Given the growing concerns around the financing and ethics of hosting of the Olympics, the incorporation of action sports into the Games may be the first, rather than the last indicator that they are looking to these small competitors for inspiration. But this inclusion could challenge the business model of the IOC more than just bringing in a younger market. Young audiences are far more likely to consume sports media through short videos on athletes social media pages, creating a great challenge for the IOC's exclusive broadcasting rights. The direct interaction of athletes and fans through social media also has the potential to create pressure on the IOC's licensing regulations, as athletes can more easily communicate to a friendly audience about their conditions. Legal challenges to the black out period, where athletes have advertising restrictions for a period before and after the Olympic games have already forced some changes to commercial restrictions. I further suspect that the United States Supreme Court's recent ruling that college athletes have the right to profit off of their name, image and likeness in spite of the NCAA's amateur business model will send a message to the IOC that the challenges to their commercial model are not going to stop.

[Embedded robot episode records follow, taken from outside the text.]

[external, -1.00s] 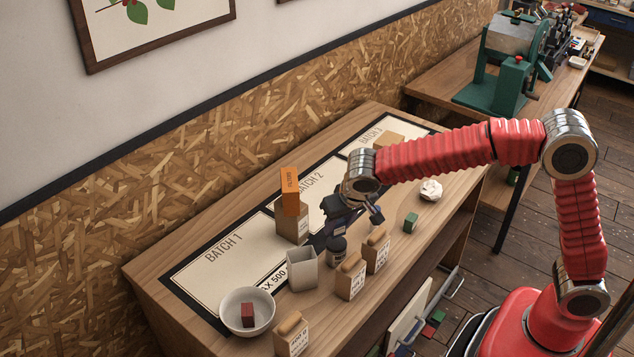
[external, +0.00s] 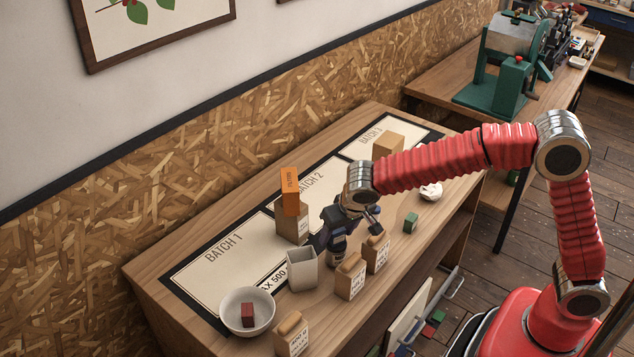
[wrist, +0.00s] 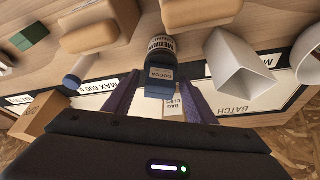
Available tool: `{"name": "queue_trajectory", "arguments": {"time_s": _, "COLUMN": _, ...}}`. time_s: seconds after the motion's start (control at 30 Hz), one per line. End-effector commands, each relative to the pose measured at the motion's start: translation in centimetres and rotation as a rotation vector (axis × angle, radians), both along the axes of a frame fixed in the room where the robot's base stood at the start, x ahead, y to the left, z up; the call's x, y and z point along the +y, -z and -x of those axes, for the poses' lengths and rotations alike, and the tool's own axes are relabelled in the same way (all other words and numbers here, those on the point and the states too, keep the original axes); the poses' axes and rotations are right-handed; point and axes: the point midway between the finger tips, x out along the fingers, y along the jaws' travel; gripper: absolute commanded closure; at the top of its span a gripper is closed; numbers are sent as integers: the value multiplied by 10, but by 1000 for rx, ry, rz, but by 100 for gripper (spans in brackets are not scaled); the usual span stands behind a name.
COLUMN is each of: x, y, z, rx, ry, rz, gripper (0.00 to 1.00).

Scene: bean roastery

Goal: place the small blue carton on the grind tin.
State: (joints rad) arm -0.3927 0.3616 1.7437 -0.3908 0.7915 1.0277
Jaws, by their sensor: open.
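The small blue carton (wrist: 161,76), marked COCOA, is between my gripper's fingers in the wrist view, with a gap on each side. It appears to stand on the grind tin (wrist: 166,42), a dark cylinder with a pale label reading MEDIUM; the contact itself is hidden. In the external view the tin (external: 336,250) stands on the bench, with my gripper (external: 348,219) right over it. The carton is hard to tell from the dark gripper there. My gripper (wrist: 163,94) is open, its two purple fingers on either side of the carton.
A grey square cup (external: 301,270) and kraft bags (external: 350,281) stand close to the tin. A white bowl (external: 246,328) holds a red block. A green block (external: 410,222) lies to the right.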

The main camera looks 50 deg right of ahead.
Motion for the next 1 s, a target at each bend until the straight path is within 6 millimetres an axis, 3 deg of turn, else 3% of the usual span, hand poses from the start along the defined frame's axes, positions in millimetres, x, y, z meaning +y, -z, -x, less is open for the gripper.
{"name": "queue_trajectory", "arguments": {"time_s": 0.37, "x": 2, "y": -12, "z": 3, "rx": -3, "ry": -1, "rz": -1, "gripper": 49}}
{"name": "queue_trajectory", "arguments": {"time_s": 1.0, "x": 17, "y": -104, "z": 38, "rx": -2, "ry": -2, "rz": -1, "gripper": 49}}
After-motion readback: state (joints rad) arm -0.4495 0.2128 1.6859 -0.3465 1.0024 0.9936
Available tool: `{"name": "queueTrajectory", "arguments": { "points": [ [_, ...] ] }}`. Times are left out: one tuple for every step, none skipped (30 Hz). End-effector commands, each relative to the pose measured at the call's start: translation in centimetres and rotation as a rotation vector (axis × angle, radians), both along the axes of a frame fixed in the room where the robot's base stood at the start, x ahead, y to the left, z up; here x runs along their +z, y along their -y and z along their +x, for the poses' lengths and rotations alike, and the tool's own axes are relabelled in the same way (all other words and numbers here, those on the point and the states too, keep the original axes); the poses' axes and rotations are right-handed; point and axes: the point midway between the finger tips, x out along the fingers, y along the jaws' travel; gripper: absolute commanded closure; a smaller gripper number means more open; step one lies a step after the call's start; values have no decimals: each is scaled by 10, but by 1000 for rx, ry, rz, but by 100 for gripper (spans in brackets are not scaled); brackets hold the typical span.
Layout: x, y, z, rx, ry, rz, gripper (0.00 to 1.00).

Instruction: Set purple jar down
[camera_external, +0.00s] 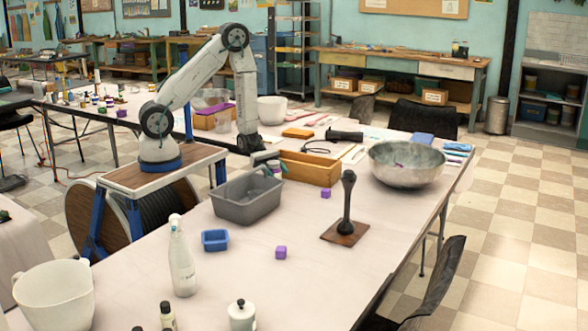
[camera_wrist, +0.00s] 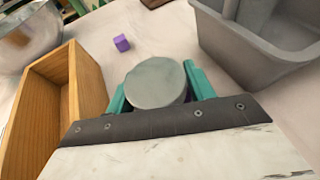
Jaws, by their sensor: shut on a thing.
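My gripper (camera_wrist: 158,92) has its two teal fingers closed around a round jar (camera_wrist: 155,80). In the external view my gripper (camera_external: 266,163) points down between the grey bin and the wooden box, with the jar mostly hidden there. I cannot tell whether the jar touches the table (camera_external: 345,268).
A grey bin (camera_external: 240,205) and a wooden box (camera_external: 318,171) flank my gripper closely. The table's right front is fairly clear.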

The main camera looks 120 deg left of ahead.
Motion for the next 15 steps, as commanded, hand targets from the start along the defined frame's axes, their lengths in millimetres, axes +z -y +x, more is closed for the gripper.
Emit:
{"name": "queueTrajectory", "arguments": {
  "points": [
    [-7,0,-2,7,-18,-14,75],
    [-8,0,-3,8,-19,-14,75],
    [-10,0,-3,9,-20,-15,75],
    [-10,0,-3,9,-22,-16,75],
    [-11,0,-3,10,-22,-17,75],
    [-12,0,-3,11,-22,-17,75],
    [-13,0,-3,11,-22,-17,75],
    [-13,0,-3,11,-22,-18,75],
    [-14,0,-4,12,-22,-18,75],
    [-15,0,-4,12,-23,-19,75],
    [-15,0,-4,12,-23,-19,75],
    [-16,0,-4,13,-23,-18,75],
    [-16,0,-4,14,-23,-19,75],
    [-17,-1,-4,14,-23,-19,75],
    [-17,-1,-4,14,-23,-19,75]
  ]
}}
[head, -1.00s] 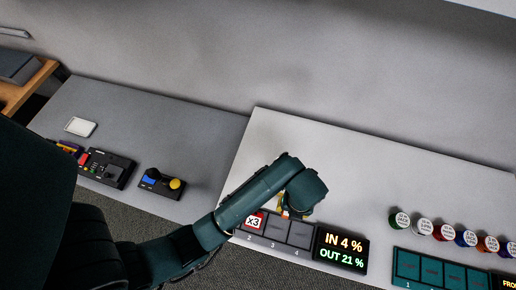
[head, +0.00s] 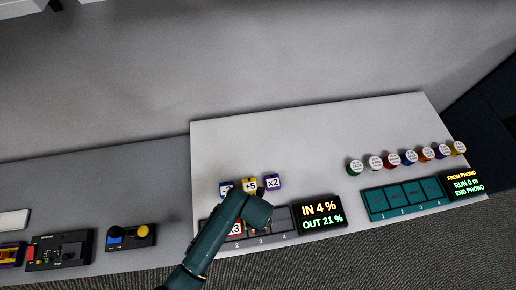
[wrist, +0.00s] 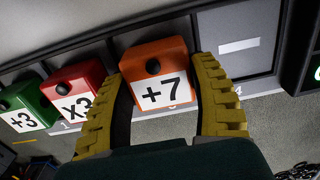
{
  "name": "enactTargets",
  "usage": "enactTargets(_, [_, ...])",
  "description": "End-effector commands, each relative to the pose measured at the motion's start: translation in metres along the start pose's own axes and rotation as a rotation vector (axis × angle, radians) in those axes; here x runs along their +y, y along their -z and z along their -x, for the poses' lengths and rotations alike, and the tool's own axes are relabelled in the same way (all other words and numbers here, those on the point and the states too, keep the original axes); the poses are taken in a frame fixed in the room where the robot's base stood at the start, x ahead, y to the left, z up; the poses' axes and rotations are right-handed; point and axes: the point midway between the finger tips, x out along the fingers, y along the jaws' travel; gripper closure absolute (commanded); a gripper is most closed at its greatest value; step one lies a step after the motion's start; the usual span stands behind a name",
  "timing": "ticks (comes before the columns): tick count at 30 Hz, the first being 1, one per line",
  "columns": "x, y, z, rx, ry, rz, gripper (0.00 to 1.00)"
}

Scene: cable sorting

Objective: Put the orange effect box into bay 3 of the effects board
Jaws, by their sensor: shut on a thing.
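The orange effect box (wrist: 155,58), marked "+7", is between the yellow fingers of my gripper (wrist: 167,75) in the wrist view. My gripper is shut on it. The box is at bay 3 of the grey effects board (head: 284,238), between the red "x3" box (wrist: 80,92) and empty bay 4 (wrist: 238,48). I cannot tell whether its base touches the bay floor. A green "+3" box (wrist: 30,104) is left of the red one. In the head view my arm hides the fingers and most of bay 3.
Behind the board stand a purple box (head: 227,186), a yellow "+5" box (head: 249,184) and a purple "x2" box (head: 273,181). A display (head: 318,212) adjoins the board's right end. Farther right are a teal board (head: 408,198) and several coloured jacks (head: 410,157).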

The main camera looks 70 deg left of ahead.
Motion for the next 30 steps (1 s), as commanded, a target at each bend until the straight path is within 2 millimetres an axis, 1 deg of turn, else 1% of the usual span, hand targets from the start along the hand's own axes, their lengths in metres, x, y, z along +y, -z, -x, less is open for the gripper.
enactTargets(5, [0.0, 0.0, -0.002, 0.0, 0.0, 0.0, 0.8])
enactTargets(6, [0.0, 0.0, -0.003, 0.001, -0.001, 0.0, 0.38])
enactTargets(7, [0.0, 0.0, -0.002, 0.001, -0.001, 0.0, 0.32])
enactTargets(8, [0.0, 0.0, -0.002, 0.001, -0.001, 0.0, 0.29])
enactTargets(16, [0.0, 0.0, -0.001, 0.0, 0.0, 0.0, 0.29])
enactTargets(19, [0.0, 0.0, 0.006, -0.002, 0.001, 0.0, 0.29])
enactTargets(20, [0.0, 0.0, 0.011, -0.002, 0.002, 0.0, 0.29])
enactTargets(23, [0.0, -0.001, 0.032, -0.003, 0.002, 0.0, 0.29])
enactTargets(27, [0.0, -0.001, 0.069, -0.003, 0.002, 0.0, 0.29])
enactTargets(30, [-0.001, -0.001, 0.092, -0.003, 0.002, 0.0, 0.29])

Skateboarding enthusiasts have feared for years that the Olympics will end up changing the culture of their sports for the worse. They value style over raw point scoring. Nevertheless, it may just be that the direction of change is the other way. The Olympics desperately need to change their structure, and action sports offer a new and growing young market, and ample opportunities for generating revenue without incurring unjustifiable costs. It will be interesting to see how action sports athletes, who have competed in the professional space for so long respond to the commercial restrictions of the Olympics. It is my hope that continued athlete pressure, and the introduction of this new competitor will force the Olympics to make significant changes to reduce the costs of the games, and realise the professional expectations of the people that make them money – the athletes.